Saga of the Danish Canadians

The Danish-Canadian saga began over 1000 years ago, when Norsemen landed in L’Anse aux Meadows, Newfoundland. Vikings had a reputation for pillaging and plundering, although it is believed that the Nordic expansion across the North Atlantic was a relatively peaceful one. Due to its small size, L’Anse aux Meadows probably served as a base camp for ship maintenance and repairs. A lack of resources and technology, in addition to harsh weather conditions, are attributed to the unsuccessful colonization of the Maritimes. UNESCO declared L’Anse aux Meadows a World Heritage site, and it is the most famous Nordic North American settlement, aside from Greenland.

Jens Munk was the next notable Dane to come to Canada. In 1619, Munk set out to discover a shorter trade route with the East, as ordered by Christian IV. The expedition led Munk and his crew to the Hudson Strait, but the severe winter weather and an outbreak of scurvy devastated them, leaving few survivors to sail home the following spring.

The Danish migration did not truly begin until the late 1800s when Canada’s development called for experienced farmers and skilled tradesmen.
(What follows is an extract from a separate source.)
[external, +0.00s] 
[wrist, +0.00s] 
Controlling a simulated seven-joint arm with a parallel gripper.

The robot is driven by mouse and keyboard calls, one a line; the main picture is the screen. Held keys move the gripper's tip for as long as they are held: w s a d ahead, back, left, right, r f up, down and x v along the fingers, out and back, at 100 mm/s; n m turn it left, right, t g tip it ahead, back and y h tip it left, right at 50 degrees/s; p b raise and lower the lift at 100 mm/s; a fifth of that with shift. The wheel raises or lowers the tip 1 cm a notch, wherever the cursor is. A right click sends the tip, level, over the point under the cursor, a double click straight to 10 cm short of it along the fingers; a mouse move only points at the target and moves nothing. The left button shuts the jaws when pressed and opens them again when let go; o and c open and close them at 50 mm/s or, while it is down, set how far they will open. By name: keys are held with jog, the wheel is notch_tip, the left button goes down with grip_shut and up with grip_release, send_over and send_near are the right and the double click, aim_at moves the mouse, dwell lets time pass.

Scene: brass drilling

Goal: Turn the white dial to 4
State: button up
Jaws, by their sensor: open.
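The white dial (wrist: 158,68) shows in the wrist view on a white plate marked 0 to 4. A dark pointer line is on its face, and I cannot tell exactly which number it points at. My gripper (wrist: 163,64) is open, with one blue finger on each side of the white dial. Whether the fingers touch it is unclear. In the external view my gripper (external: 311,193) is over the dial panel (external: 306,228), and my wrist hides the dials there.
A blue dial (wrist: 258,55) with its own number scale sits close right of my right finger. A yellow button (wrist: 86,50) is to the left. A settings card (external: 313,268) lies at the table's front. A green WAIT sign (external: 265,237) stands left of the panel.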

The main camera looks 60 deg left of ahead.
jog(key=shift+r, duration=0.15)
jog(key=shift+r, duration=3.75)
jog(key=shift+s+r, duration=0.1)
The next 100 years saw 3 waves of Danish migration, and there are now over 200,000 Danes living across Canada.

In the 1860s, Danish people began to emigrate from Denmark in large groups, settling across Canada and the United States. Notable Danish communities in Canada include New Denmark, New Brunswick; Pass Lake, Ontario; and Dickson, Alberta – founded in 1903 and the location of the Danish Canadian Museum.

In the 1920s when immigration was slowing down, the Canadian Pacific Railway developed the Ready-Made Farm initiative, encouraging farmers to settle in Western Canada by offering land and housing as a package deal. CPR land was available across Canada and attracted many Danish immigrants.

After World War II, Canada’s economic prosperity and need for farm workers and skilled tradespeople invited a third wave of Danish migration. Danes settled in the thousands, nearly doubling the previous Danish Canadian population.